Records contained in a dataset
[start]
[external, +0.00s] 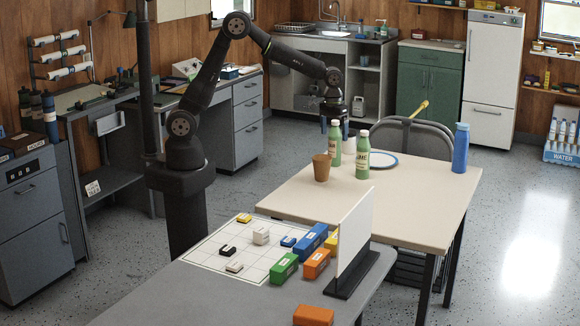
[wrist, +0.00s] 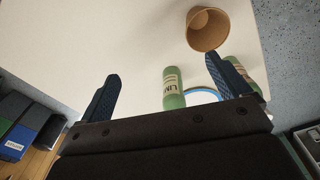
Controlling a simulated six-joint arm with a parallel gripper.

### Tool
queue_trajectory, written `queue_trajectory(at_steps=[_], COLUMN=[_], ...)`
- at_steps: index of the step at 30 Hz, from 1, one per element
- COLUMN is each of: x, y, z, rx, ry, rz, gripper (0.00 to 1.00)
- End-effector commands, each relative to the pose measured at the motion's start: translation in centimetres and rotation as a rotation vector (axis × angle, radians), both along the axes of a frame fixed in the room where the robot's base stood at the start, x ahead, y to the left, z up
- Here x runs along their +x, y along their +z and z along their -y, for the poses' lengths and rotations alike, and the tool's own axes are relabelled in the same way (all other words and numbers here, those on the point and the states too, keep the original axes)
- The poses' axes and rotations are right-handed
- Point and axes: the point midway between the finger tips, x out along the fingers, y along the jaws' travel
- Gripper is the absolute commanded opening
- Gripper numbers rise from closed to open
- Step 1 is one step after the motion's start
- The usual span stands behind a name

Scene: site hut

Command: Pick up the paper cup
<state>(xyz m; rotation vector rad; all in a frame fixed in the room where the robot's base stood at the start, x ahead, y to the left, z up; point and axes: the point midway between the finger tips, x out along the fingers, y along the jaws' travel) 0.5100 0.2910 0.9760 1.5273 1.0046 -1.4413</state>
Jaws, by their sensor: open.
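The brown paper cup (external: 321,168) stands upright near the left side of the beige table (external: 412,198), left of two green bottles. In the wrist view the cup (wrist: 207,29) shows at the top, right of centre, with its round opening visible. My gripper (external: 333,122) is over the far side of the table, behind and above the cup. The cup is beyond the fingertips, towards the right finger, and apart from both.
Two green bottles (external: 335,146) (external: 362,156) stand close to the cup and under the gripper. A white upright panel (external: 354,232) stands in front. The table's right front is clear.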

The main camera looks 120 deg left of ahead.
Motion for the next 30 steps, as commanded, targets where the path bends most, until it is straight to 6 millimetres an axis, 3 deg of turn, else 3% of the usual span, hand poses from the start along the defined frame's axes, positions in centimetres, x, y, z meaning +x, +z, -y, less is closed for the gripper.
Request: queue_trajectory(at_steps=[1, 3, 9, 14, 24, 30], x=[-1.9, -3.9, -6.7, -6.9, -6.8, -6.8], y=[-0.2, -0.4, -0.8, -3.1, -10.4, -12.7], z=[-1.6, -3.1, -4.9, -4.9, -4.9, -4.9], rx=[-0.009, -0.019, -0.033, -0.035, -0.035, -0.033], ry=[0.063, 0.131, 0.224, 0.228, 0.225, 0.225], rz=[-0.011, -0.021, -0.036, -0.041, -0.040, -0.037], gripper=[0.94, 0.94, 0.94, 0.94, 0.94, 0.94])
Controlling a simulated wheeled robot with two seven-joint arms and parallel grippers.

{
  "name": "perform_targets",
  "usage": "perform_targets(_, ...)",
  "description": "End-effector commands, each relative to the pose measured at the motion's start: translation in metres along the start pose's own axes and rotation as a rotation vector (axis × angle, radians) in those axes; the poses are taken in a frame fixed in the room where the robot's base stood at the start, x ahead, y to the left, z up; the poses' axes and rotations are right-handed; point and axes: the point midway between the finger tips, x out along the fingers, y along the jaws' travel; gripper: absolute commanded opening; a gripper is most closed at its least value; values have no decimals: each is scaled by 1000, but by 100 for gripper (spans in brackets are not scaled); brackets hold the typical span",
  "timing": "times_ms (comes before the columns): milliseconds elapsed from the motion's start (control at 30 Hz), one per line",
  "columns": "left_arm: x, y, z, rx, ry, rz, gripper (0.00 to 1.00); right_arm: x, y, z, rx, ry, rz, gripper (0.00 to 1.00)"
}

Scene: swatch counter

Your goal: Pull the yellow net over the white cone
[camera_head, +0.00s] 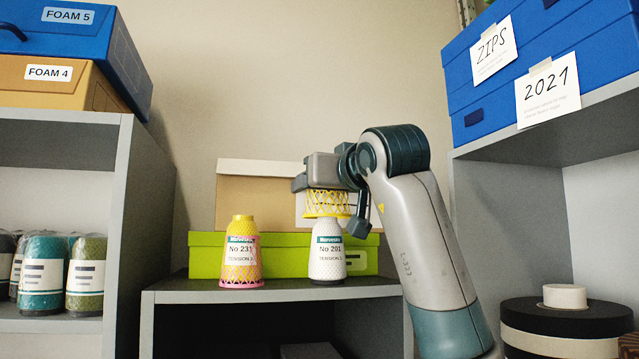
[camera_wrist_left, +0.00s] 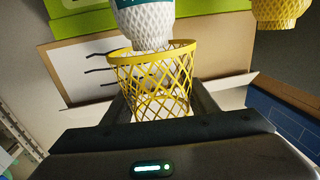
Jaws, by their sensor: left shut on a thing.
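The white cone (camera_head: 327,262) stands upright on the grey shelf, with a teal and white label. My left gripper (camera_head: 327,188) is above it, on an arm that rises from the lower right in the head view. It is shut on the yellow net (camera_head: 327,204), which hangs with its wide rim down. The rim is level with the cone's tip. In the left wrist view the net (camera_wrist_left: 155,85) opens toward the white cone (camera_wrist_left: 147,22), whose tip is at the rim. I cannot tell whether the tip is inside. The right gripper is not in view.
A yellow cone (camera_head: 241,240) with a pink net around it stands to the left on the same shelf (camera_head: 270,292). A green box (camera_head: 206,254) and a cardboard box (camera_head: 250,191) are behind. Taller grey shelving (camera_head: 135,215) flanks the left, and a black roll stack (camera_head: 567,325) stands right.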

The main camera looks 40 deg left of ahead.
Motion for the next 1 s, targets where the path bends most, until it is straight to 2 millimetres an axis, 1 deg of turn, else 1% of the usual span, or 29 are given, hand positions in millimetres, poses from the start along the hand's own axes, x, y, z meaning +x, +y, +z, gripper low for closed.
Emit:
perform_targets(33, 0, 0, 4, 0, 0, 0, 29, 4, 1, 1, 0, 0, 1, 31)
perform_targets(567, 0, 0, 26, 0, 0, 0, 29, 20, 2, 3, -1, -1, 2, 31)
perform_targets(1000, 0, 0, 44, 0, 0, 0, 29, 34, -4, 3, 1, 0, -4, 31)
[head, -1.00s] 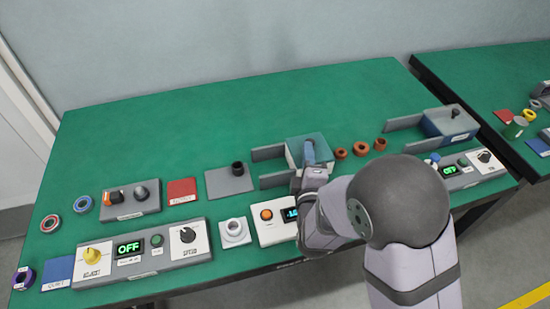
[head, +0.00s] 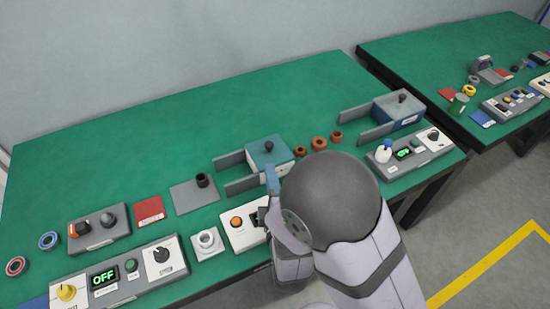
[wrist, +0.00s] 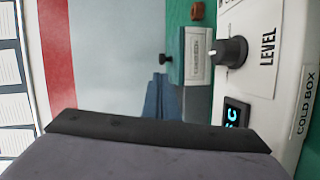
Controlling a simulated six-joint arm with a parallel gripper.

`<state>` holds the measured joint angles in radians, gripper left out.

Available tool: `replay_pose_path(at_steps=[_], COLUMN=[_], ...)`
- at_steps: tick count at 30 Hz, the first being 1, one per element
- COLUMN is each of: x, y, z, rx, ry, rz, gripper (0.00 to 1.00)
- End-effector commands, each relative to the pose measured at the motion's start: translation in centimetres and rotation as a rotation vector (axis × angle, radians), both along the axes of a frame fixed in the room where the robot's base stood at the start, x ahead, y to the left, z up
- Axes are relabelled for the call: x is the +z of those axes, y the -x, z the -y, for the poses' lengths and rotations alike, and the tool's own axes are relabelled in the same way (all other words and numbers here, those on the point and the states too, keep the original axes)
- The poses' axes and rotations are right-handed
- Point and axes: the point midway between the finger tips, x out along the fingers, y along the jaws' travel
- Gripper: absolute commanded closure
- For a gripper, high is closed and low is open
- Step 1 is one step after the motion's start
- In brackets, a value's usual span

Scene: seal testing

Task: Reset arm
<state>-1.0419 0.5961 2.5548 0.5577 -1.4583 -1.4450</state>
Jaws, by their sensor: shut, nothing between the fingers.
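My gripper (head: 272,180) shows as a narrow blue tip beside the large dark joint of my arm. It also shows in the wrist view (wrist: 160,97), where its blue fingers are shut together and hold nothing. In the head view it is just in front of the teal-topped block (head: 268,150) with a black knob, apart from it as far as I can tell. The white box with an orange button (head: 238,231) is partly hidden behind my arm. In the wrist view the white box (wrist: 262,75) shows a LEVEL dial, a lit display and a COLD BOX label.
Brown rings (head: 319,143) lie right of the block. A second block (head: 398,110) and a grey control panel (head: 410,153) stand further right. A long panel reading OFF (head: 120,275) and a white fitting (head: 207,243) are at left. The green table's (head: 190,120) back is clear.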

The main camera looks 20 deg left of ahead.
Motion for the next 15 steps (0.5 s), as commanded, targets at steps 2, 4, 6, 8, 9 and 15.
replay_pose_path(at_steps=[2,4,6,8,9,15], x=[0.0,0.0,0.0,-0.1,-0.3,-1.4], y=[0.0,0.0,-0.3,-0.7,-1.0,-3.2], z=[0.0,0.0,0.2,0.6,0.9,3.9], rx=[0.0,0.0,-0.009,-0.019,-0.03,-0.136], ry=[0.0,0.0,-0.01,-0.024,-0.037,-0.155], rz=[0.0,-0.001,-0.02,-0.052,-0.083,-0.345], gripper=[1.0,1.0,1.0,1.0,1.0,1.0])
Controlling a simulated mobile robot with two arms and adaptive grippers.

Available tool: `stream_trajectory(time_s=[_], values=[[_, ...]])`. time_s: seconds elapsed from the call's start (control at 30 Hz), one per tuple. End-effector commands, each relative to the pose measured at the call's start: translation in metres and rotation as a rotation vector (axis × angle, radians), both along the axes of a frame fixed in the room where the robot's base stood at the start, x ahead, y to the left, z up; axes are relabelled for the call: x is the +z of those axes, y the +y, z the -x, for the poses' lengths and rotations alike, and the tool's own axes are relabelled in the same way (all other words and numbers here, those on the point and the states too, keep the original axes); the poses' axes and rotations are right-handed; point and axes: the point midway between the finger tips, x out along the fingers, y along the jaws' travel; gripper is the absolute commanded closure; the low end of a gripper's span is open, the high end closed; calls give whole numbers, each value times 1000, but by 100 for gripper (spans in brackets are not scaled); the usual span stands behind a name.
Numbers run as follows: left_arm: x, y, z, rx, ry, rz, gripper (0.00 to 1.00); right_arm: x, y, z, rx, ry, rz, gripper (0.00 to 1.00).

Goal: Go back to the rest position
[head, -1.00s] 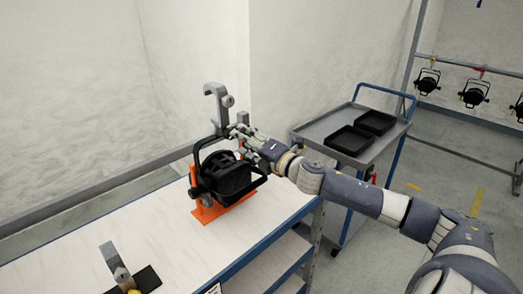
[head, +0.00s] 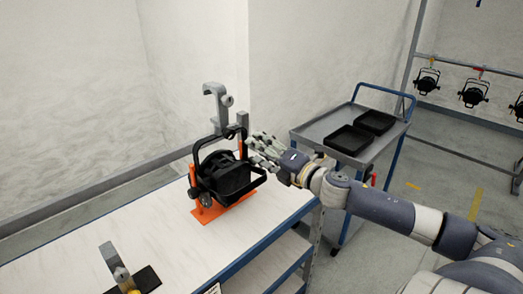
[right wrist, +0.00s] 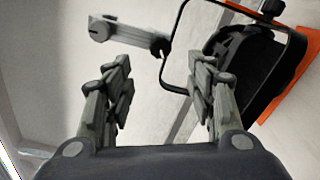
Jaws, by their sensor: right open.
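My right gripper (head: 262,150) is open and empty, just right of the black par can (head: 226,176) and apart from it. The par can sits in an orange stand (head: 222,211) on the white workbench, with a grey hook clamp (head: 216,105) upright above its yoke. In the right wrist view, the two fingers of the right gripper (right wrist: 160,92) are spread wide with nothing between their tips. The clamp (right wrist: 125,33) and the par can (right wrist: 245,62) show beyond them. My left gripper is not in view.
A grey cart (head: 318,133) with two black trays is behind my right arm. More par cans (head: 473,92) hang from a rail at the far right.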

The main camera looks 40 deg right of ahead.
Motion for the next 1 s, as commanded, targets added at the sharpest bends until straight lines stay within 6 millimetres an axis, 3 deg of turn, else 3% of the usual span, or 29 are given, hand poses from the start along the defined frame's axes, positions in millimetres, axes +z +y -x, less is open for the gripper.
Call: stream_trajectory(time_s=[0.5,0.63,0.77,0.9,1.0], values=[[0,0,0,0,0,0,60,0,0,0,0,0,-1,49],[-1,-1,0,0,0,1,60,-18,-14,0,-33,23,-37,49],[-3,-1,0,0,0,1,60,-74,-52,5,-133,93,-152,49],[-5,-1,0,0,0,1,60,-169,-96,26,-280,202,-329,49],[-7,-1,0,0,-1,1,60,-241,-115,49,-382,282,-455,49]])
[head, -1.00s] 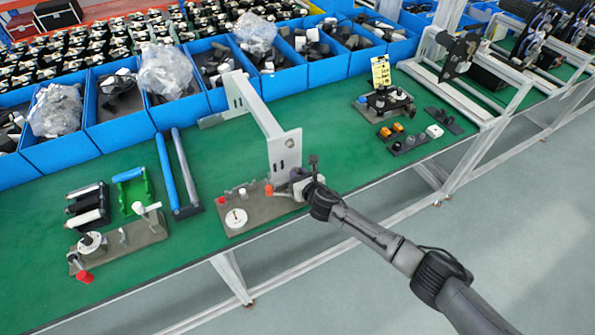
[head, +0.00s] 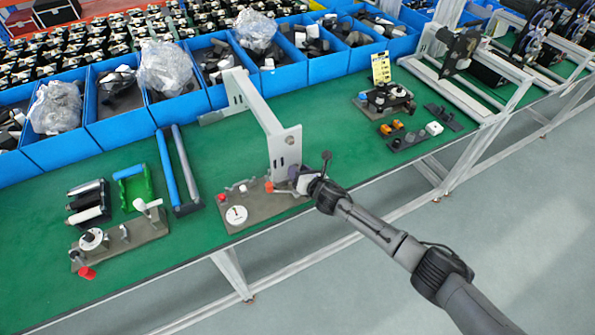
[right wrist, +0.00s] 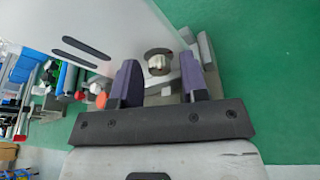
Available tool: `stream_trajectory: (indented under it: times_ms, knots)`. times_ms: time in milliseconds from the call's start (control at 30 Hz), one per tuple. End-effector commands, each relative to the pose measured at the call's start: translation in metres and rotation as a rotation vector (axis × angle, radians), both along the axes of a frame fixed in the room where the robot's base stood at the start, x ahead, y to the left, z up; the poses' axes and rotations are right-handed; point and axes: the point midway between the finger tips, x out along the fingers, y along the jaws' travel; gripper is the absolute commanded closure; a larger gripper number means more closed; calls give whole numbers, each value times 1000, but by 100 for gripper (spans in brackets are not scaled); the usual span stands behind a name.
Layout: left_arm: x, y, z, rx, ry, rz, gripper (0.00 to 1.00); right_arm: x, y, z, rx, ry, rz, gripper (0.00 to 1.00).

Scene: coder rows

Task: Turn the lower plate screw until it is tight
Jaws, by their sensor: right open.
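The white upright plate (head: 284,150) stands on the green bench and has dark slots, also seen in the right wrist view (right wrist: 95,32). A pale screw-like knob (right wrist: 157,63) in a dark round ring, apparently the lower plate screw, shows between my fingertips in the right wrist view; I cannot tell whether they touch it. My right gripper (head: 293,177), also in the right wrist view (right wrist: 160,72), is open at the plate's lower front corner. In the head view the gripper and plate hide the screw. My left gripper is not in view.
A grey fixture base (head: 262,208) with a white dial and a red knob lies left of my gripper. Blue bins (head: 120,125) line the back. Another fixture (head: 125,240) stands at left.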

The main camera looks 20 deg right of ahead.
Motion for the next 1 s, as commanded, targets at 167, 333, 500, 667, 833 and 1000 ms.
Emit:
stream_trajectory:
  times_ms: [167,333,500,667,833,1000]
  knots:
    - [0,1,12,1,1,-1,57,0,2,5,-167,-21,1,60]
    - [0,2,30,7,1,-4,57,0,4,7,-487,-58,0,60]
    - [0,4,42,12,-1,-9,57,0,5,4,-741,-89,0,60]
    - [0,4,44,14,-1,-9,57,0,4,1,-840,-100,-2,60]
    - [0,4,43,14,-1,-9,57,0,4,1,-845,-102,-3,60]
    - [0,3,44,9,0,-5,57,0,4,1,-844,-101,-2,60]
[end]
**GOAL OF THE EXERCISE**. Out of the material above, gather each line where "given" appears.

**WRITTEN ANSWER**.
Motion for the next 1 s, targets where the path bends most, until it is straight to 2 millimetres an axis, 1 deg of turn, else 1% of the usual span, or 29 are given, hand positions in millimetres, poses from the start along the hand's own axes, x, y, z meaning +x, +y, +z, gripper low for closed.
Motion for the next 1 s, as commanded, targets added at the sharpest bends until straight lines stay within 6 millimetres an axis, 3 deg of turn, else 3% of the usual span, or 29 are given, hand poses from the start along the defined frame's axes, positions in millimetres, axes +z +y -x, less is open for the gripper.

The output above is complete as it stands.